::: Dataset extract :::

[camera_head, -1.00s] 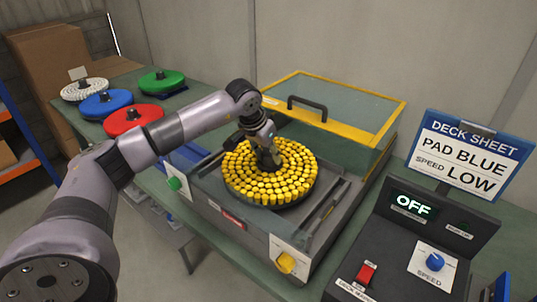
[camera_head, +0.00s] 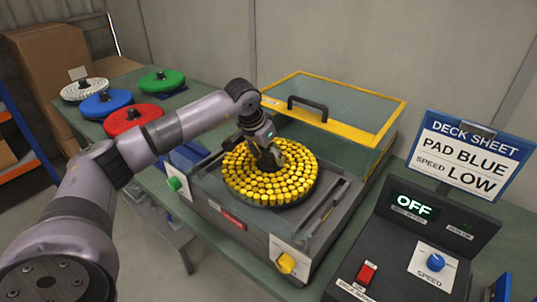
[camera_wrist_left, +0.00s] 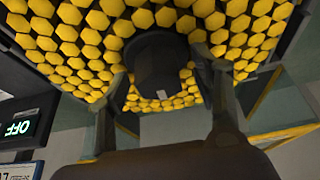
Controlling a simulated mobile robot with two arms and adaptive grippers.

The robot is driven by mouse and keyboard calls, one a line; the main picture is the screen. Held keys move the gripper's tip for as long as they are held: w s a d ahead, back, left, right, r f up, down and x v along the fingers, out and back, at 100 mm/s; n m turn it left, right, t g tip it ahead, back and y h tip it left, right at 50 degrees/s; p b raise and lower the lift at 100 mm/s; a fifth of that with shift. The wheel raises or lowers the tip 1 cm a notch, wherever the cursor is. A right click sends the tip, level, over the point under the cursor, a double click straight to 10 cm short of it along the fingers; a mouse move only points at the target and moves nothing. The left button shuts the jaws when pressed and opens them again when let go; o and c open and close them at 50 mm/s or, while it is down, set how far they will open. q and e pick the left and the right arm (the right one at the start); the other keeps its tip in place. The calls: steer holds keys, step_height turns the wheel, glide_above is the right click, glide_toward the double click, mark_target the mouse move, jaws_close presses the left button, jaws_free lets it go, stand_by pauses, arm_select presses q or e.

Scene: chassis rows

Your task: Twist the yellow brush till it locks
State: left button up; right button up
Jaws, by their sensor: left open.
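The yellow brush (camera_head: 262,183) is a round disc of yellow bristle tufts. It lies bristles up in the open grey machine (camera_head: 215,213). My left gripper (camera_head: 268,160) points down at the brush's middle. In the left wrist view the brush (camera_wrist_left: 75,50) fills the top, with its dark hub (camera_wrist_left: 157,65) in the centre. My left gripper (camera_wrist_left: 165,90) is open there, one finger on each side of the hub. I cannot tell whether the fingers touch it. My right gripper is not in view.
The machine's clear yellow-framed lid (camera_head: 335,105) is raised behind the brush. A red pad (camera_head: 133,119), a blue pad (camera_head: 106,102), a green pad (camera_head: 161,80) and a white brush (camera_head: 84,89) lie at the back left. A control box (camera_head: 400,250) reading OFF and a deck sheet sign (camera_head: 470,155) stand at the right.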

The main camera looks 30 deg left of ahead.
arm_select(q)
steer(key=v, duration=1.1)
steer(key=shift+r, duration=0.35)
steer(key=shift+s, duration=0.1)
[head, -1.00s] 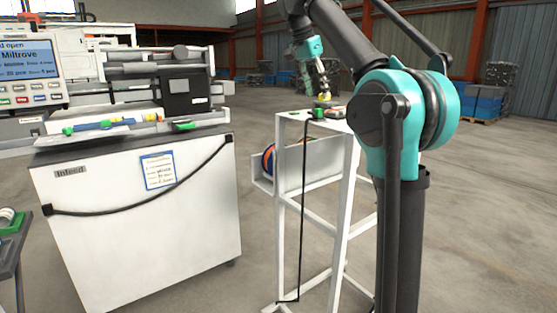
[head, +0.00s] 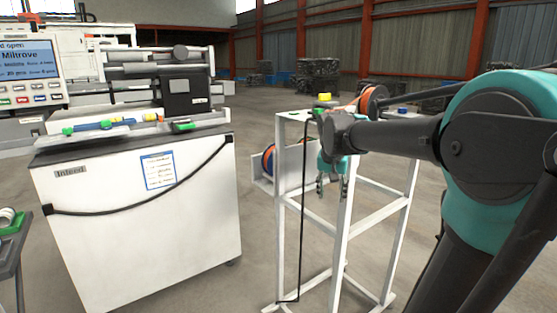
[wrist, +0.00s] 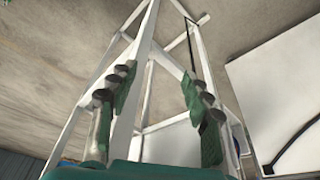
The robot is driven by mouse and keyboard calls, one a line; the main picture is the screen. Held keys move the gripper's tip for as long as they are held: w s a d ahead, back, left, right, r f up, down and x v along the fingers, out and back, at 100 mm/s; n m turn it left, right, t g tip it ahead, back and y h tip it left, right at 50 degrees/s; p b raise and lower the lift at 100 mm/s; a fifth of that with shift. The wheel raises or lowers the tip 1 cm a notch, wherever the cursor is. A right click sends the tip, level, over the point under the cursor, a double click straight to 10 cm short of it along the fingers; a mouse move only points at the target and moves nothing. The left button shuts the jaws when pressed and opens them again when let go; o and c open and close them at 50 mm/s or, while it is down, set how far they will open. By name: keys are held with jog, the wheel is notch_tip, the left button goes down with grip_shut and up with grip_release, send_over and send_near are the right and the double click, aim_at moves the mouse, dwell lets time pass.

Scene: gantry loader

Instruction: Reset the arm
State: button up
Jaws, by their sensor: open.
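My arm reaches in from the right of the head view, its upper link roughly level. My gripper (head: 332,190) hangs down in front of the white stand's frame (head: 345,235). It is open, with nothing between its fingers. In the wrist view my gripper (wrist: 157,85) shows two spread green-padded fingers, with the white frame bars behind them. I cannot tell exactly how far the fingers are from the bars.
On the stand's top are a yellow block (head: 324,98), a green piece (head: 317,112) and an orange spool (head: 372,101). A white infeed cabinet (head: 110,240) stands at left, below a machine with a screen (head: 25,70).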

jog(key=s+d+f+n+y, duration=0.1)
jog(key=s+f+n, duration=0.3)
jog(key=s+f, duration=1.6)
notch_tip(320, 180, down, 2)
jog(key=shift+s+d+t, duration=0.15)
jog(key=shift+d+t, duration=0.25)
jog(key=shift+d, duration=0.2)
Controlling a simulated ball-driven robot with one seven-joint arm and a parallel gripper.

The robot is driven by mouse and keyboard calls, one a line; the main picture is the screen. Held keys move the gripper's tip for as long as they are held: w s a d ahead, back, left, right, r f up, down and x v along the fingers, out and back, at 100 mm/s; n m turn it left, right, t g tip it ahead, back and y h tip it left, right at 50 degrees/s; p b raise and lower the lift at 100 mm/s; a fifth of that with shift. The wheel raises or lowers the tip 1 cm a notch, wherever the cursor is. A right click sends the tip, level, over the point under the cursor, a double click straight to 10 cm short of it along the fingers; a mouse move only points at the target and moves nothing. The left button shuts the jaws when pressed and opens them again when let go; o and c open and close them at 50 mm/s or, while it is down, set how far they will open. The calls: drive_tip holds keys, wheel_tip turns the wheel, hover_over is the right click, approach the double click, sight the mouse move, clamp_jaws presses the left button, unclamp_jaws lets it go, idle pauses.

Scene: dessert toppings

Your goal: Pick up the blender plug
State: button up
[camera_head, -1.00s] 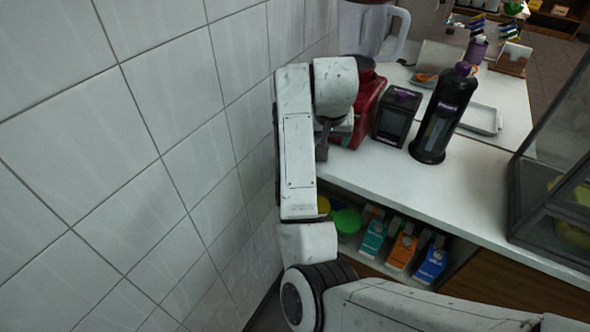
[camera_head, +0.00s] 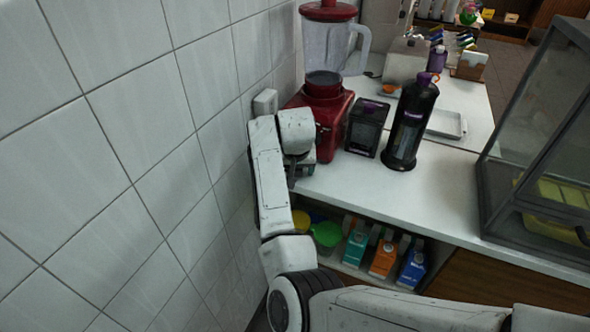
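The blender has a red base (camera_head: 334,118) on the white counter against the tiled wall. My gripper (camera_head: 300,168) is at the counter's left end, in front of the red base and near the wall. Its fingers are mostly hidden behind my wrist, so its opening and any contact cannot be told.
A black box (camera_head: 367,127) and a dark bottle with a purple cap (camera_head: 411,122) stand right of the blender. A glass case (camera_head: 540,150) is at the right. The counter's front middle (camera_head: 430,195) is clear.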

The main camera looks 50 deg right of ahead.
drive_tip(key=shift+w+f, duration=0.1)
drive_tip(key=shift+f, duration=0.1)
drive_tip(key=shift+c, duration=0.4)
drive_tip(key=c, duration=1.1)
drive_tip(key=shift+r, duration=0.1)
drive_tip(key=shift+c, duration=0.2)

:::
::: Dataset extract :::

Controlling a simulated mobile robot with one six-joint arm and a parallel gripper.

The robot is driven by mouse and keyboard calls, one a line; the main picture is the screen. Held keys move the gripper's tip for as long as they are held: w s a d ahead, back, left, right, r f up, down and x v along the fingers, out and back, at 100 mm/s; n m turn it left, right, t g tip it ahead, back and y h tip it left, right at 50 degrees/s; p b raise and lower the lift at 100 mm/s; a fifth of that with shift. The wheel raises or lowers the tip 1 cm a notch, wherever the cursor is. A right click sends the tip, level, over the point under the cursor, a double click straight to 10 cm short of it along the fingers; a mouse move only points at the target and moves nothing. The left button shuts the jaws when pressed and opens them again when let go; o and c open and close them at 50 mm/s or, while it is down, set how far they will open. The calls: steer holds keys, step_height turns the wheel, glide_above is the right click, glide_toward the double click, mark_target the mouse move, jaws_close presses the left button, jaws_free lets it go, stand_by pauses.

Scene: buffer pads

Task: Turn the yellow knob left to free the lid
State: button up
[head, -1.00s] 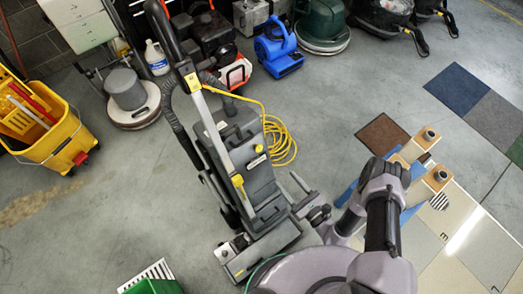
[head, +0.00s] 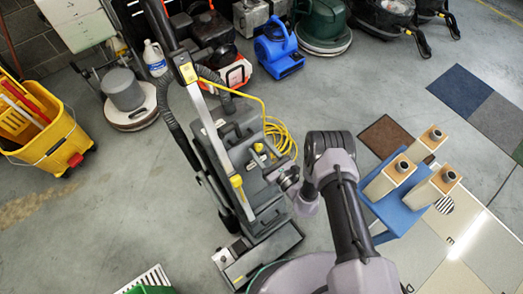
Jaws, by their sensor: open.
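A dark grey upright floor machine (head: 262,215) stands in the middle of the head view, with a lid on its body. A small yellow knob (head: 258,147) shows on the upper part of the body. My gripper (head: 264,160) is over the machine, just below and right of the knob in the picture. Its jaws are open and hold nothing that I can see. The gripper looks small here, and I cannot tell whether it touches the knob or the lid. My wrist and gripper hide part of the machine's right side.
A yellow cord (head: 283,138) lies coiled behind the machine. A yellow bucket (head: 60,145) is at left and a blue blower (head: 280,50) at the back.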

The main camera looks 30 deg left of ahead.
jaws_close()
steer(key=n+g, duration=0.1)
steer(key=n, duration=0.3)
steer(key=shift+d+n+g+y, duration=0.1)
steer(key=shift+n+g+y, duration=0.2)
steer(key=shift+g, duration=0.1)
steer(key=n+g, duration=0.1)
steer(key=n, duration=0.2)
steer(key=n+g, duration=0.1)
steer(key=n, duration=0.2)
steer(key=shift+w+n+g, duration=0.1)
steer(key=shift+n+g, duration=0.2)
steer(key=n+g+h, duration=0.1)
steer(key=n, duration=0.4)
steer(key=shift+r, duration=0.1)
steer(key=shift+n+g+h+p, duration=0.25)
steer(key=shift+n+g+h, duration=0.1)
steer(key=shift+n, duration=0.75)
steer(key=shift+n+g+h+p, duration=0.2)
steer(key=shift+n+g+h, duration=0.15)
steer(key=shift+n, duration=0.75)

:::

### Problem statement
Find every line in the listing that holds the string "simulated", then say how many there are as a bare number.

### Problem solution
3